Branch prediction is predicting the OUTCOME of your condition at instruction level, which is the actual result in the C or C++ condition - if that is the result of a million character string comparison, it's probably not particularly useful, because that comparison is going to take a lot of time. If it's the end condition of a the for loop that iterates over the two strings with a million characters each, then it's highly useful, because it happens many times in that loop (assuming the strings are equal).

It is NOT free to make a string comparison of two long strings. It is free to guess correctly that the string comparison will continue (until we either find the end of the string or a difference, at which point the branch prediction goes wrong).

A "unpredictable" branch will lead to the processor not knowing where the code continues to. Modern CPUs have fairly long pipelines (15-30 steps), so if the pipeline isn't filled with the "right" code, the processor will have to wait for the "right" code to trickle through the pipeline.

So to answer the actual queston:

When the branch itself is well predicted, the processor has already got the RIGTH instructions in the pipeline, and there is no "pipeline bubble" to walk through the pipeline before we can execute the correct instructions for continuing the program. See below for an analogy. If the prediction is wrong, there will be something other than the right instructions in the pipeline, and the processor has to chew its way through those, throwing them away.

Think of it as a car factory, making cars of models A and B, in a production line that first mounts the body onto a chassis, paints it (magic paint, it dries almost instantly), then fits the engine and gearbox, and then puts wheels on it, fits the lights, and finally the glass is fitted, and it's a complete car. Each step takes 20 minutes to perform, and the conveyor belt for the cars will move forward to the next position every 20 minutes [for this exercise, we ignore the fact that the move itself takes time].

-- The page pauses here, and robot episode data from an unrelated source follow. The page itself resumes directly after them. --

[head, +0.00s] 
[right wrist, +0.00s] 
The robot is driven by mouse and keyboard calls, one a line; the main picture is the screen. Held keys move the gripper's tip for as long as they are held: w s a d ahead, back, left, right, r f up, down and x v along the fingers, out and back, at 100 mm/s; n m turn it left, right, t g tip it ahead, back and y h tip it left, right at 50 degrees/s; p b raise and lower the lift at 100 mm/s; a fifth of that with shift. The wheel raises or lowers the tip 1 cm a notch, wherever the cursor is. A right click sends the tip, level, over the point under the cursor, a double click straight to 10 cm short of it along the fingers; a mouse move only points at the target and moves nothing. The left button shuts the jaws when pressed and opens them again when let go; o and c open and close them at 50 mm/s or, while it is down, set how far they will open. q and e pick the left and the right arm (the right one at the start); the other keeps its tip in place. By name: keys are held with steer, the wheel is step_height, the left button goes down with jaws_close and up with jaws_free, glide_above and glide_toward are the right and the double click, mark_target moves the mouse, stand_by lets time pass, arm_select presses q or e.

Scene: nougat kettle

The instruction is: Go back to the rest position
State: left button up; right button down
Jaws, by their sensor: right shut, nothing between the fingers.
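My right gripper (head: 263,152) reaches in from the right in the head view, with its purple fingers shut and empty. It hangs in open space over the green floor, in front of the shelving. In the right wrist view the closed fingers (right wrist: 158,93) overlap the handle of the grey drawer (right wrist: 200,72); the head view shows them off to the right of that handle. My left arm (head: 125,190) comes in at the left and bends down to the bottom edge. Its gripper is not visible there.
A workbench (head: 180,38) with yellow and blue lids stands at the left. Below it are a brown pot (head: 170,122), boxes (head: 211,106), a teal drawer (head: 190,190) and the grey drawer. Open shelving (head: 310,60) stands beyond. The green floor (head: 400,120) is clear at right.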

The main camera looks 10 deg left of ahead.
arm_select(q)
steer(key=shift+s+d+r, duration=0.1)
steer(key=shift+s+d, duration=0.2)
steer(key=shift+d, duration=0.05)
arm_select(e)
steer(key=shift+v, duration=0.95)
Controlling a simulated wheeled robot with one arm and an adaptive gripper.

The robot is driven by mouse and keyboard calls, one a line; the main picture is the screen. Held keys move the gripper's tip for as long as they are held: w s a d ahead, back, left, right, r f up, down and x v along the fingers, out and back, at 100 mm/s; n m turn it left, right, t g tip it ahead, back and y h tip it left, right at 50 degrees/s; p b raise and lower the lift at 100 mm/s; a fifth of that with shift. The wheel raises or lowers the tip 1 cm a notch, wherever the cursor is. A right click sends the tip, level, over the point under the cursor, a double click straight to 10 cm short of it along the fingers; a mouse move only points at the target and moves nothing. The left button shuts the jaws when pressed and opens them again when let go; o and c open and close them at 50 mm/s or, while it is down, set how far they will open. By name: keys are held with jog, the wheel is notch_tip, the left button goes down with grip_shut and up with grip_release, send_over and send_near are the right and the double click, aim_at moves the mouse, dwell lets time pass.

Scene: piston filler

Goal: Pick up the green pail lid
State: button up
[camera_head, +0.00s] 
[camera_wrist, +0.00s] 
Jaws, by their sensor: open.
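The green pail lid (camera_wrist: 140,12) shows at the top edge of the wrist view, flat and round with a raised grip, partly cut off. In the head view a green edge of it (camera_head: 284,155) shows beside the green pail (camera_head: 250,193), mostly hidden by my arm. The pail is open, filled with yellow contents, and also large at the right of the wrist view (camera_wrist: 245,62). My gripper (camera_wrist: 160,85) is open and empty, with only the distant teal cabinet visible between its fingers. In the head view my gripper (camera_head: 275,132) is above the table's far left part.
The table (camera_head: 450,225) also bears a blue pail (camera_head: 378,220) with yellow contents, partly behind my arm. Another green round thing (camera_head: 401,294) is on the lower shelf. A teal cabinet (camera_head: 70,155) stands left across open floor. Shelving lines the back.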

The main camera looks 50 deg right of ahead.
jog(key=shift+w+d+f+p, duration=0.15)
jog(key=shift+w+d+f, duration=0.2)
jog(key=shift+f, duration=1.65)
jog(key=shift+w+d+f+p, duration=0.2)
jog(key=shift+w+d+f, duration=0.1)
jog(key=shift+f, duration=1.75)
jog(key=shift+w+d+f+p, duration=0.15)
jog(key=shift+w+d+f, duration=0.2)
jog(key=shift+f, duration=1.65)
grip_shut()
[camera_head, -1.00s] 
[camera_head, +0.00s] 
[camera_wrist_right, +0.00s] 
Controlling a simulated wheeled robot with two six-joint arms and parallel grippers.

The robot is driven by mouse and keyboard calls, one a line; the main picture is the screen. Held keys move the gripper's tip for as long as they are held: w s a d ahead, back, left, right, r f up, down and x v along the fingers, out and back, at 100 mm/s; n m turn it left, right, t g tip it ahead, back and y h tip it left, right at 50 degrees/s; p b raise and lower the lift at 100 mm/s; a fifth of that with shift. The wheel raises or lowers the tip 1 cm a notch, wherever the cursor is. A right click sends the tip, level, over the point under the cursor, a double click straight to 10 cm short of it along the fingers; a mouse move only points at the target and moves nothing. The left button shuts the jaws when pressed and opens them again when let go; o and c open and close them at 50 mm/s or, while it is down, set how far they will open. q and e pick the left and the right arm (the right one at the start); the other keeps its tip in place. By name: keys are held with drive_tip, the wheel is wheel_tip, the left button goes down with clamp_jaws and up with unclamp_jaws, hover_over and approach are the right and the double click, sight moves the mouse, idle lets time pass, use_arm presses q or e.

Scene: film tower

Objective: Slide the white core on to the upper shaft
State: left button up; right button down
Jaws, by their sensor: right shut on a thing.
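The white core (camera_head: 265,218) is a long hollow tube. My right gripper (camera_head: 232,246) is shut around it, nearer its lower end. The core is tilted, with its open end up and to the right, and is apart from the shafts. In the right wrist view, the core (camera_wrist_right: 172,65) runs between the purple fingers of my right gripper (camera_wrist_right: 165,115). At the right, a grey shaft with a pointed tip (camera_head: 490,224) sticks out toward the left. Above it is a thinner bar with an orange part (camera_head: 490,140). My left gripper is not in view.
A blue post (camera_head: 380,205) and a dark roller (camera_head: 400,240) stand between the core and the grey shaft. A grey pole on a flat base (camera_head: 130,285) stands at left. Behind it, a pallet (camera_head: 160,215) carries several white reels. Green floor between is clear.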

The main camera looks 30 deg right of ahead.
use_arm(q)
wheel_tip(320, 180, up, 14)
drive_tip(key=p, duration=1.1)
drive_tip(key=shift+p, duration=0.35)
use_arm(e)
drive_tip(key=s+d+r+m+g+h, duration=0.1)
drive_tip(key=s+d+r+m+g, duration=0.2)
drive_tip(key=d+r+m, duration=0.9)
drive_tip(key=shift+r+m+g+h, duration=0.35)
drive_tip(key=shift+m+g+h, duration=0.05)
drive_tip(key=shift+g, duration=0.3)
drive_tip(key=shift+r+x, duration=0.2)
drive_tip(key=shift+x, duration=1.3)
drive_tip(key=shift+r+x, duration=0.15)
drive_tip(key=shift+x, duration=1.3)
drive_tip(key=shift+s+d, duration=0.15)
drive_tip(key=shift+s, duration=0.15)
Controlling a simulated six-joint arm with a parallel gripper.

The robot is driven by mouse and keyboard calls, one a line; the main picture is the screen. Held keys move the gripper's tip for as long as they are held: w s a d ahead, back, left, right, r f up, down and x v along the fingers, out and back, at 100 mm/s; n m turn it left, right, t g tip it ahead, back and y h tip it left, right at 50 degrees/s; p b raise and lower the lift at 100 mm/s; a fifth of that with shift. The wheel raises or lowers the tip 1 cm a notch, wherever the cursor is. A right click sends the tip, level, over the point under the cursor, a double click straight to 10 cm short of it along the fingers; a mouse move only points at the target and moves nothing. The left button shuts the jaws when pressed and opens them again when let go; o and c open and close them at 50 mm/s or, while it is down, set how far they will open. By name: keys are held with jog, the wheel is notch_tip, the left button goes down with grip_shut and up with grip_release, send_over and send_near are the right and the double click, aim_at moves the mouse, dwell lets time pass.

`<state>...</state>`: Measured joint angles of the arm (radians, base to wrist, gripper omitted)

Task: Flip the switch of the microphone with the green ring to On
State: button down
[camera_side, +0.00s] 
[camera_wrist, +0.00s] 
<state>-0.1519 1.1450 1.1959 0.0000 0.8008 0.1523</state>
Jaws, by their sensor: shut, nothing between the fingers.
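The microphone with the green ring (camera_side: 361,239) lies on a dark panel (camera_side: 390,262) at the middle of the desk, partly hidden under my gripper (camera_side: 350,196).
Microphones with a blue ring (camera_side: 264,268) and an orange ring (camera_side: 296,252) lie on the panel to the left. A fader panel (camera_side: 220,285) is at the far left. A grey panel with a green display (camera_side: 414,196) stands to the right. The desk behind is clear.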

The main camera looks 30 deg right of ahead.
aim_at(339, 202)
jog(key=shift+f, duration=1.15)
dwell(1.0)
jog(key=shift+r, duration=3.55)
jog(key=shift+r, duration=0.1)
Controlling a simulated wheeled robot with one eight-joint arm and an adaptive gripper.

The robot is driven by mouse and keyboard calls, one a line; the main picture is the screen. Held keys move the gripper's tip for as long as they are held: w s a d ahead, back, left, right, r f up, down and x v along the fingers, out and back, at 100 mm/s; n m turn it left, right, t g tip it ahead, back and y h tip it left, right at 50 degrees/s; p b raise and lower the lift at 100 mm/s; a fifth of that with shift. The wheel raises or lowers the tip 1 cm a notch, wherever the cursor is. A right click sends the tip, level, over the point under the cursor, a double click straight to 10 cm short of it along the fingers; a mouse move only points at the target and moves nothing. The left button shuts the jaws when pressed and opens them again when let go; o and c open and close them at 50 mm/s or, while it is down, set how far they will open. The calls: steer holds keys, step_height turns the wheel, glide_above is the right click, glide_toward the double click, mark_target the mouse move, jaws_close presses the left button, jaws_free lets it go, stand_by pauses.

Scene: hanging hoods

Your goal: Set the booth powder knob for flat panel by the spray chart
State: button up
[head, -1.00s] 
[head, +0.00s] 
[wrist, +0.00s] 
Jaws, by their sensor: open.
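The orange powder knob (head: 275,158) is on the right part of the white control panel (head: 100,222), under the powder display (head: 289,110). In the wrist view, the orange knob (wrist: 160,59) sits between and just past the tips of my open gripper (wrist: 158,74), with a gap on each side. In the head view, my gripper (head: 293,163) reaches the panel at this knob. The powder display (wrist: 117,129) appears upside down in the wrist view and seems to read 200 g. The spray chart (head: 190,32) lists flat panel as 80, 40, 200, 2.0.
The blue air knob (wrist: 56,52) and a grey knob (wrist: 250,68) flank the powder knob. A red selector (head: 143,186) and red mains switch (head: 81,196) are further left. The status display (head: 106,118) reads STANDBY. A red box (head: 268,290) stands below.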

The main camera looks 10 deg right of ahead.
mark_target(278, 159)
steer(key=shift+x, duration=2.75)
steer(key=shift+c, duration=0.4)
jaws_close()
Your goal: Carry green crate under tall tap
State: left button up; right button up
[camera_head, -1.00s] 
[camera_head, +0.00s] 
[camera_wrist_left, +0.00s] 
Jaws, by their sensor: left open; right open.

You are in charge of the production line, and you have a bunch of A cars on the production line. Suddenly, the big boss says, "we've just got an order for B cars, change to making model B immediately". So, you start feeding B car parts onto the production line. But it will still take quite some time before the next B car comes out at the other end.

The way branch prediction works is that it "guesses" whether the code will change direction or go to the next instruction. If it guesses right, it's like guessing when "big boss" comes down to tell you to change between A and B models of cars, so you can have the right car ready to pop off the production line when the boss wants it, rather than having to wait for the whole production line to

When it works, it's great, because the expected stuff is ready to be done. If you guess wrong, you've still got to wait for the rest of the production line to run through the current set, and stash those into the "we don't have a customer for these" corner (or in terms of CPU instructions "discard the instruction").

Most modern CPU's also allow for "speculative execution". That means that the processor will start executing instructions BEFORE the condition is actually determined. So the processor will switch from A cars to working on B cars before the boss says so. If at that point, the boss says "no, you should keep working on A cars", you have a bunch of cars to discard, that you already started work on. You don't necessarily have to build all the cars, but you have to move them through the production line, one step every 20 minutes.